Written by Geoff Johns
Illustrated by Gary Frank
Published by DC Comics
In stores Jan 24, 2017 / $4.99
The latest issue of Doomsday Clock is relatively packed, and moves faster than previous chapters as a result.
While that makes for a brisk read, it doesn’t necessarily make for a better storytelling experience.
Indeed, it seems that this is a story that won’t truly be satisfying until read all at once.
Last issue ended on two big cliffhangers: a very much alive Comedian ambushing Adrian Veidt in Lex Luthor’s office, and the new Rorschach face to face in the Batcave with the Dark Knight.
Geoff Johns jumps into addressing those threads, and gives Gary Frank an opportunity to reinterpret key moments from Watchmen in the process. Frank is in top form here, and his facial expressions are a highlight, especially in a scene where the Mime and Marionette get into big trouble in a Gotham bar.
Also of note this issue is an extended sequence in a nursing home, where we see Johnny Thunder waiting for his family.
On one hand, it’s interesting to see him and lends credence to the idea that this story will see the return of the Justice Society. On the other hand, the narrative device Johns and Frank employ here, juxtaposing current events with an old film noir, smacks too much of the original Watchmen‘s “Black Freighter” subplot.

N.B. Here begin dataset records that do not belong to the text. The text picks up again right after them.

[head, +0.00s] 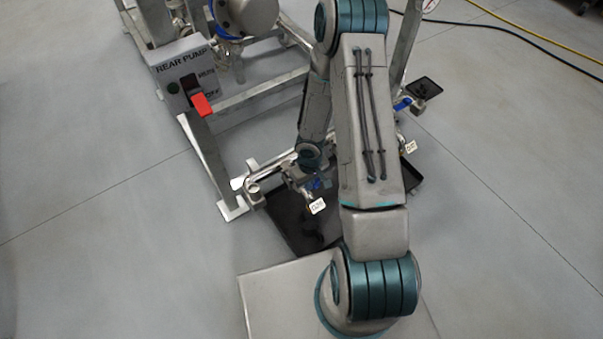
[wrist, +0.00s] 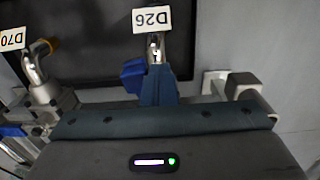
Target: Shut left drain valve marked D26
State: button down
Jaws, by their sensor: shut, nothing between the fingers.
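The valve's white D26 tag (head: 316,206) hangs at the skid's low front pipe; in the wrist view the tag (wrist: 152,20) appears upside down, just past my fingertips. A blue handle (wrist: 133,76) shows beside my fingers, on their left; it is small and partly hidden in the head view (head: 317,184). My gripper (wrist: 158,72) is shut and empty, close to the D26 valve. Contact with the handle cannot be told. The valve body is mostly hidden behind my gripper, so I cannot read the handle's angle to the pipe.
A second valve with a D70 tag (wrist: 12,40) stands to the left in the wrist view. A black drip tray (head: 290,222) lies below. The skid frame (head: 210,160) carries a REAR PUMP box (head: 183,72) with a red switch. The floor at left is clear.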

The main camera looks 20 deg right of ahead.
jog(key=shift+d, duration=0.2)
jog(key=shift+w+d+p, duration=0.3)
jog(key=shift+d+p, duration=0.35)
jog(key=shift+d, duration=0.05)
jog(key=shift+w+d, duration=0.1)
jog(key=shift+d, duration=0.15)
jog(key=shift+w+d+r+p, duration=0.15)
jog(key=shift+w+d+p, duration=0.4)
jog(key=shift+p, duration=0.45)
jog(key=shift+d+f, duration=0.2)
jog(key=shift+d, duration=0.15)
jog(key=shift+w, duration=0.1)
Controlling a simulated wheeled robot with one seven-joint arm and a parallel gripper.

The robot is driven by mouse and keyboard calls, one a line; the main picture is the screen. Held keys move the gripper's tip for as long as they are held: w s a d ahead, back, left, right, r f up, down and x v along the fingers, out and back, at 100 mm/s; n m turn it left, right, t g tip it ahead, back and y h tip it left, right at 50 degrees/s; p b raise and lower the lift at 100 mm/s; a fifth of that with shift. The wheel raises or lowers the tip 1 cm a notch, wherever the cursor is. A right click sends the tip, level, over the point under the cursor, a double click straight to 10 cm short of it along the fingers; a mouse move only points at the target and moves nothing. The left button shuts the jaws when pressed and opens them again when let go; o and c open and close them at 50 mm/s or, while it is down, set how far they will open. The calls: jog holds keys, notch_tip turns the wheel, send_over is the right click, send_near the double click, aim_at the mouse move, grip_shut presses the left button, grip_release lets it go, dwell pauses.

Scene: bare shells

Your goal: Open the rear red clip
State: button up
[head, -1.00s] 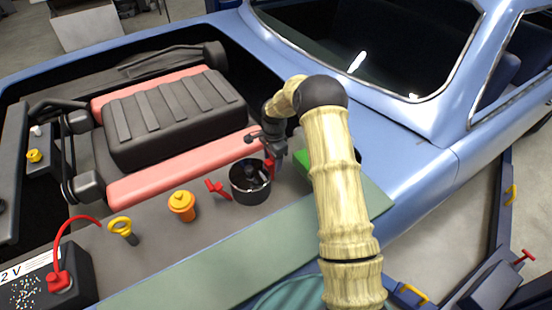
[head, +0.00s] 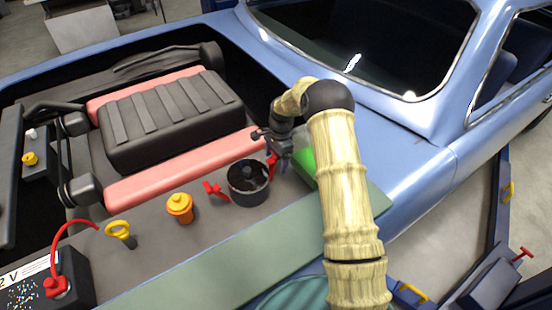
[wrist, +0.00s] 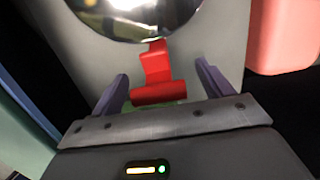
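The rear red clip (head: 272,163) sits at the right rim of a dark round canister (head: 248,186), partly covered by my gripper (head: 281,166). In the wrist view the clip (wrist: 157,75) runs from the shiny round canister top (wrist: 130,12) toward me and ends in a crossbar. My gripper (wrist: 164,86) is open, with one finger on each side of the clip's crossbar and a visible gap on both sides. A second red clip (head: 215,190) sticks out at the canister's left side.
A green block (head: 305,165) lies just right of my gripper. An orange cap (head: 180,207), a yellow-handled dipstick (head: 120,231) and a battery (head: 50,285) line the bay to the left. The black and red engine cover (head: 170,120) stands behind.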

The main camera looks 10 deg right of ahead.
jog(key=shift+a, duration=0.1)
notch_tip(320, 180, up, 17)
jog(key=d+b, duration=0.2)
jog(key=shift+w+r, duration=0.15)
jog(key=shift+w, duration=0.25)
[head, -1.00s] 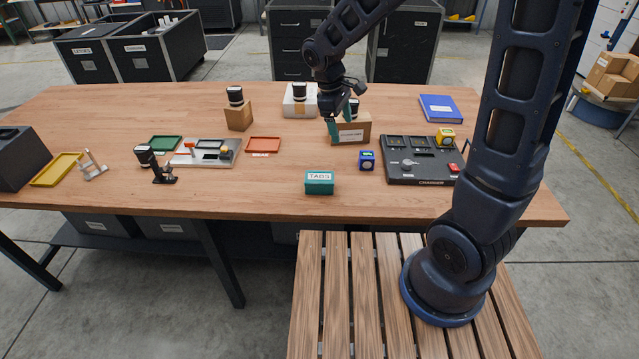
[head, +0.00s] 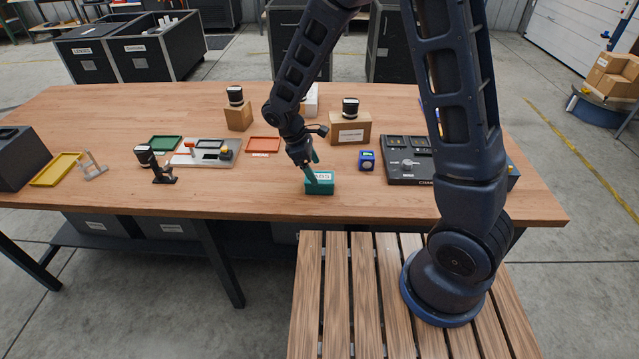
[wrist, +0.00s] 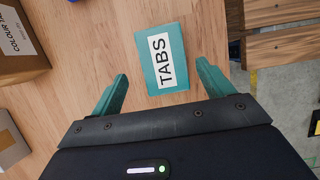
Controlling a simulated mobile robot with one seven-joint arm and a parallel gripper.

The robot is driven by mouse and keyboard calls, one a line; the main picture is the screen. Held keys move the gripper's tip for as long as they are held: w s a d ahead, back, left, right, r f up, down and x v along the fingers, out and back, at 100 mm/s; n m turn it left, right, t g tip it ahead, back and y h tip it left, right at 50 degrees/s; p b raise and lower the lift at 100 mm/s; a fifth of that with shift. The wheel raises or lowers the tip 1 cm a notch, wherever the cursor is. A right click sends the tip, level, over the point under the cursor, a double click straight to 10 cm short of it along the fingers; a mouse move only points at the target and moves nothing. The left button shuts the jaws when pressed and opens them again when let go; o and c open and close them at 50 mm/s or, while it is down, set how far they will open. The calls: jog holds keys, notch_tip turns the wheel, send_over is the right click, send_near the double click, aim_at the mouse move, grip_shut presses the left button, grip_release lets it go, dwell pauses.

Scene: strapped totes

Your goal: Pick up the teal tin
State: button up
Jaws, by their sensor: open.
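The teal tin (head: 320,188) stands near the front edge of the wooden table, with a white label reading TABS. In the wrist view the tin (wrist: 174,72) lies ahead of my gripper, roughly between the lines of its two teal fingers. My gripper (head: 312,168) is open and empty, close above the tin in the head view, with a finger covering part of its label. In the wrist view my gripper (wrist: 160,85) shows its fingers spread wider than the tin. I cannot tell whether a finger touches it.
A cardboard box (head: 349,131) stands behind. An orange tray (head: 263,145) lies to the left. The table's front edge (head: 270,218) is close; table just left of the tin is clear.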

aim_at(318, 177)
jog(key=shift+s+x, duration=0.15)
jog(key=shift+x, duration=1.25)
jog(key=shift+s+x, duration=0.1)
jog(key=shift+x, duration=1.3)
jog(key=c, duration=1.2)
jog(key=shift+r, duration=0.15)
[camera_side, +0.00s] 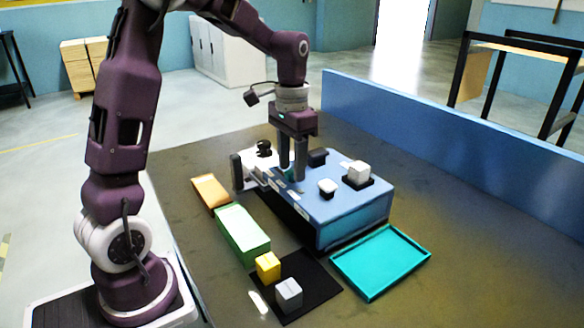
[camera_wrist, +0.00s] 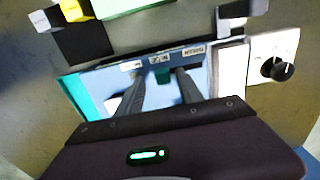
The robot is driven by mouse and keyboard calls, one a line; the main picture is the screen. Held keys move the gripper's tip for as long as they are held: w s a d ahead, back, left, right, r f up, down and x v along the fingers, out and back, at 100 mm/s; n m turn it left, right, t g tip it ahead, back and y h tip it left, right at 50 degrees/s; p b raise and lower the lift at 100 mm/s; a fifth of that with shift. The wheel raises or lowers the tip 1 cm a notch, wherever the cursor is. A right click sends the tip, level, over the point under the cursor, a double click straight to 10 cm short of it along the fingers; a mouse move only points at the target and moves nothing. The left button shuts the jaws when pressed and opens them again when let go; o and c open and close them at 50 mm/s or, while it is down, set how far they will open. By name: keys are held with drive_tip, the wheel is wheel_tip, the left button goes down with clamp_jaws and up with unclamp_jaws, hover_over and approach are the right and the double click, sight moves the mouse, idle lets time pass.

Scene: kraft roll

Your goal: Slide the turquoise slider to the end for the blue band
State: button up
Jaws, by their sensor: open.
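My gripper (camera_side: 291,174) points down over the near left part of a blue box (camera_side: 345,212), its two fingers apart. In the wrist view the open gripper (camera_wrist: 161,74) reaches over the box's blue top, near a row of small white labels (camera_wrist: 160,59). A small pale turquoise patch, perhaps the turquoise slider (camera_side: 291,168), shows between the fingers in the side view. The fingers hide most of it, and I cannot tell if they touch it.
White blocks (camera_side: 358,172) sit on the box's top. A turquoise tray (camera_side: 381,262) lies at its right. A green block (camera_side: 242,234), an orange block (camera_side: 210,192), and yellow (camera_side: 268,266) and grey (camera_side: 288,294) cubes stand in front. A black knob (camera_wrist: 278,69) is beside the box.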

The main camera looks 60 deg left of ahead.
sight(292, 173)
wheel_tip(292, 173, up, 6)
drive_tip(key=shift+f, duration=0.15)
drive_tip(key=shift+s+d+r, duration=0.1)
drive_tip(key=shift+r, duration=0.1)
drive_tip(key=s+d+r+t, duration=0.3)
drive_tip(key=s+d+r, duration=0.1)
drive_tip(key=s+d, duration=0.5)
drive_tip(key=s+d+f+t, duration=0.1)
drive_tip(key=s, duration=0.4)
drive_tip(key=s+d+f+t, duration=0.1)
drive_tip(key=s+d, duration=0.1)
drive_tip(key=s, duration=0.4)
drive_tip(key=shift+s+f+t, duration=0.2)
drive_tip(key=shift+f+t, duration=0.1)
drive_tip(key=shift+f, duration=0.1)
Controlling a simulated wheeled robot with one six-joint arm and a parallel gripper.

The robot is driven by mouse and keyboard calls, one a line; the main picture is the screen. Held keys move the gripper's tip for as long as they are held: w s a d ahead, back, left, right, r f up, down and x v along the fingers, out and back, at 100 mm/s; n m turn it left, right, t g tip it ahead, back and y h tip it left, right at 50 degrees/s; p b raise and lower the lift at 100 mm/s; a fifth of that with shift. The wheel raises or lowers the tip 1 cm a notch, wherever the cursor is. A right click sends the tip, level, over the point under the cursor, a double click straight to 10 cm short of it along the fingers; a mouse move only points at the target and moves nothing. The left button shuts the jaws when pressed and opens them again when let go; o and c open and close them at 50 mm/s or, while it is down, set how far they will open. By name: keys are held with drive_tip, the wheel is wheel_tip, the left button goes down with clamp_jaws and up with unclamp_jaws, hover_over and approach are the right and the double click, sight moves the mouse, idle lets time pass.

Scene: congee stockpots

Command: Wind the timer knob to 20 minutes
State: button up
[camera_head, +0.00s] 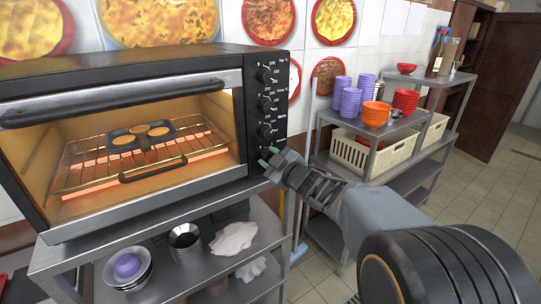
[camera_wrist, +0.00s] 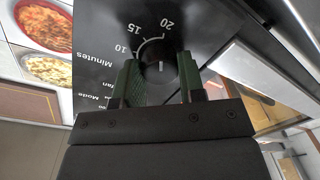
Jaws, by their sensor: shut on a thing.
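The dark timer knob (camera_wrist: 157,68) sits on the oven's black control panel, between the two green fingers of my gripper (camera_wrist: 158,80), which is shut on it. A short white mark shows on the knob. The printed 10, 15 and 20 and part of a white arc lie around its far side; the near part of the dial is hidden by my gripper. I cannot tell which number the mark stands for. In the head view my gripper (camera_head: 269,160) is at the bottom of the panel, below several other knobs (camera_head: 265,104), and hides the timer knob.
Bowls (camera_head: 127,268) stand on the shelf below. To the right, a metal shelf holds purple cups (camera_head: 350,100), orange bowls (camera_head: 375,114) and cream baskets (camera_head: 360,155). Floor is clear at the right.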

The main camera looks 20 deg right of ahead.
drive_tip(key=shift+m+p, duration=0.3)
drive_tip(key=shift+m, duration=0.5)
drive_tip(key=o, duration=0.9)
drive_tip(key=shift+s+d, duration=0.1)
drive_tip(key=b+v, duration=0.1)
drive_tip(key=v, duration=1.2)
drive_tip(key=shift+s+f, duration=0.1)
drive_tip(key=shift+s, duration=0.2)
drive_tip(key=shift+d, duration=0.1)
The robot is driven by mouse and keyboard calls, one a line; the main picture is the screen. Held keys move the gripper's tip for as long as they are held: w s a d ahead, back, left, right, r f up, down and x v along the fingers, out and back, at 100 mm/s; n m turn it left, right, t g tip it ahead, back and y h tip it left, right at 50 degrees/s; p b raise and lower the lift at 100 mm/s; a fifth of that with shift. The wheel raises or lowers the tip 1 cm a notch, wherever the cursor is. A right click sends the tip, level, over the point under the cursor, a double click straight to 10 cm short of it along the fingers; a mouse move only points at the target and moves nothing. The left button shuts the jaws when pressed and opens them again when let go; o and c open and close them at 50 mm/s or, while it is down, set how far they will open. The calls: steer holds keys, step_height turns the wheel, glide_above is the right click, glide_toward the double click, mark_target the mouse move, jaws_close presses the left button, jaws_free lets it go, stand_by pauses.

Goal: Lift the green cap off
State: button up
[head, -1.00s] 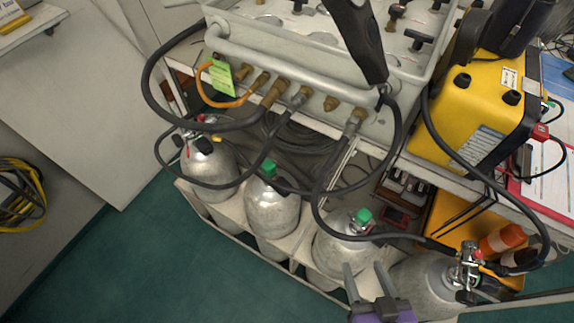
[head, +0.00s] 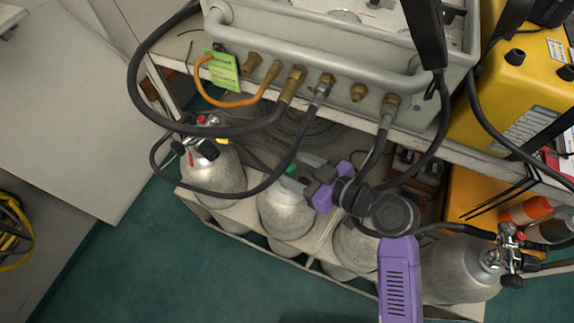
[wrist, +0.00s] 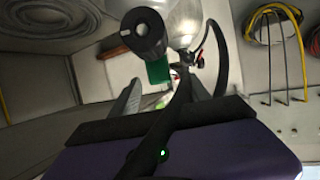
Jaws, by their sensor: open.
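A green cap (head: 290,170) shows in part at the top of a silver cylinder (head: 285,213), the second from the left in the head view. My purple gripper (head: 308,178) is open, just right of this cap and close to it. In the wrist view a green cap (wrist: 158,70) lies ahead of my two open fingers (wrist: 170,100), next to a round black knob (wrist: 145,35). Nothing is seen between the fingers, and contact cannot be told. A third cylinder (head: 355,247) is partly hidden by my arm, and its top is out of sight.
The grey panel (head: 310,50) with brass fittings and black hoses (head: 280,165) overhangs the cylinders. A left cylinder (head: 215,172) and a right cylinder (head: 460,270) carry hose-connected valves. A yellow case (head: 510,100) stands at right. Green floor (head: 150,260) is open at lower left.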

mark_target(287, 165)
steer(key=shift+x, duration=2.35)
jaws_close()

Rorschach gets a particular focus here, as we finally see his face and flash back to the end of Watchmen, from his point of view. He also seems to receive the greatest sympathy, especially the way this issue ends. Rorschach is all too willing to follow Batman, but the Caped Crusader doesn’t seem too keen on doing the same, leading to a particularly cruel betrayal.
That the moment lands as well as it does is a testament to Johns and Frank’s character work–three issues in and this new Rorschach feels distinct enough from his predecessor, yet familiar enough to believe in the role.
While this issue does seem especially fleet, it still doesn’t go very far. Three issues in and Johns is still parceling things out very carefully. Here’s hoping they dispense with the table-setting as the first quarter of the story closes.
Otherwise, I’m not sure how much I want to stay on the ride.